Once, many years ago in the late eighties, at the height of the Aids epidemic and the out of control homeless situation in NYC, my husband and I went on a weekend pleasure trip there. As we were out one evening walking to a club or a restaurant, the streets were lined with homeless. Many were sick and pathetic and I was trying to portion out my money to them as fairly as I could. Then I noticed one young man in particular, very sick and in the advanced stages of Aids, with a sign in front of him that said "Aids, Please Help." It was one of the saddest moments of my life. It was cold and rainy and I had hardly any money left. I gave him what little I had plus all of my subway tokens in case he needed to "go somewhere". As I was trying to explain to him why I couldn't give him more even though I wanted to, he started crying. He was just overcome with emotion that I had stopped at all! Then I started crying. I never forgot that beautiful, forgotten soul on the streets of New York!

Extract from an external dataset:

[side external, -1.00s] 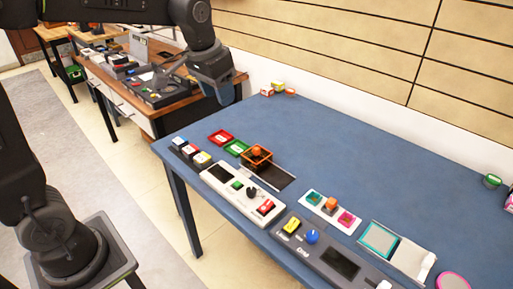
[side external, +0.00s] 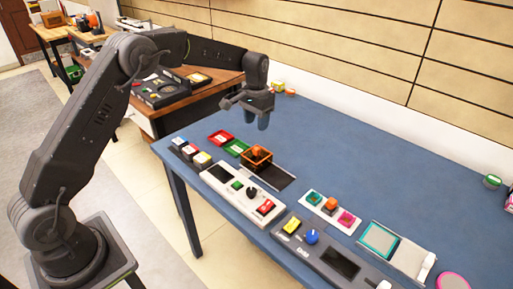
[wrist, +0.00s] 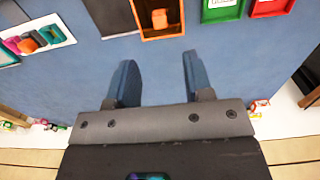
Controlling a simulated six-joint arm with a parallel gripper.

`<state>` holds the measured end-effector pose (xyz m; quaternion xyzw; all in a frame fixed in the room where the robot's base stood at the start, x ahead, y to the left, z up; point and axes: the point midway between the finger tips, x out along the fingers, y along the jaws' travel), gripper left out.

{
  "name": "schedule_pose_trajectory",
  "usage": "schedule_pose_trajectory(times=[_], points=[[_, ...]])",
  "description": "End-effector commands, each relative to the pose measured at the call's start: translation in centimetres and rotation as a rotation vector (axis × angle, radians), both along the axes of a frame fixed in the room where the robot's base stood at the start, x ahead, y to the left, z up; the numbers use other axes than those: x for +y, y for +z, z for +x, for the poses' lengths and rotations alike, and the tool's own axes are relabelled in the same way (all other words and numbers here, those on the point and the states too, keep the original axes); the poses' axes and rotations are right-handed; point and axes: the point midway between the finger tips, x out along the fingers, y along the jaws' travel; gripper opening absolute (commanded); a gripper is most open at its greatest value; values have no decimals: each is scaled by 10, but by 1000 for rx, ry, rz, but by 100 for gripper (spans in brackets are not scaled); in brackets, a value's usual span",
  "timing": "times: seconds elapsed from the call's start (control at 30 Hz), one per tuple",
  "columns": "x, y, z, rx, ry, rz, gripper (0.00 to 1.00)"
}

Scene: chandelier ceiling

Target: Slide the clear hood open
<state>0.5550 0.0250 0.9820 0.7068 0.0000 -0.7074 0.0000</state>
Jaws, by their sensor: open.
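The clear hood (side external: 256,159) looks like a small see-through box with orange edges. It sits at the left end of a dark track (side external: 281,180) on the blue table, over an orange knob-like thing. In the wrist view the hood (wrist: 143,33) is at the top, partly cut off, with the dark track (wrist: 110,18) to its left. My gripper (side external: 257,121) is open and empty, pointing down above the table, behind the hood in the side view and apart from it. In the wrist view my gripper (wrist: 158,76) shows bare table between its fingers.
Red (side external: 220,137) and green (side external: 237,148) trays lie left of the hood. A white panel with buttons (side external: 225,187) lies in front of it. A white plate with coloured blocks (side external: 331,208) is to the right.

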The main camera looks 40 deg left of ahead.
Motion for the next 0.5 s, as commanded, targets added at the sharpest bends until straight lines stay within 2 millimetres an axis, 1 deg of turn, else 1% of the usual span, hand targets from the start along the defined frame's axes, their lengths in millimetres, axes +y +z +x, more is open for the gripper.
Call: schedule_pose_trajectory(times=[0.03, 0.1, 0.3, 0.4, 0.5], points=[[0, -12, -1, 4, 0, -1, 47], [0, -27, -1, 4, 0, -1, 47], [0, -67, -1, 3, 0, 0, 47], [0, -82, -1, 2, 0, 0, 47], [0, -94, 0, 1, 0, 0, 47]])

Many years later, I found out that a friend of mine had been suffering from Aids. He had been very secretive and brave about it and I never suspected it (though I knew he was sick) because I had always thought of him as being "a great man". Why can't someone be sick or broke or down and out and still be a "great man" or a "great woman"?

The great test is to see beauty and love (and be loving) in every situation in order to lift those up (including ourselves) who have been brought low by circumstances!

Christ was definitely in that man and is in anybody in need. The woman missed a great opportunity to lift herself out of her own narrow spirituality, also. In this situation, both parties are losers.

It's too bad that srf feels the need to cut itself off so thoroughly from "the real world" and "real people" in order to achieve "spirituality". This is beating a dead horse and we all know it, but I just couldn't resist your question!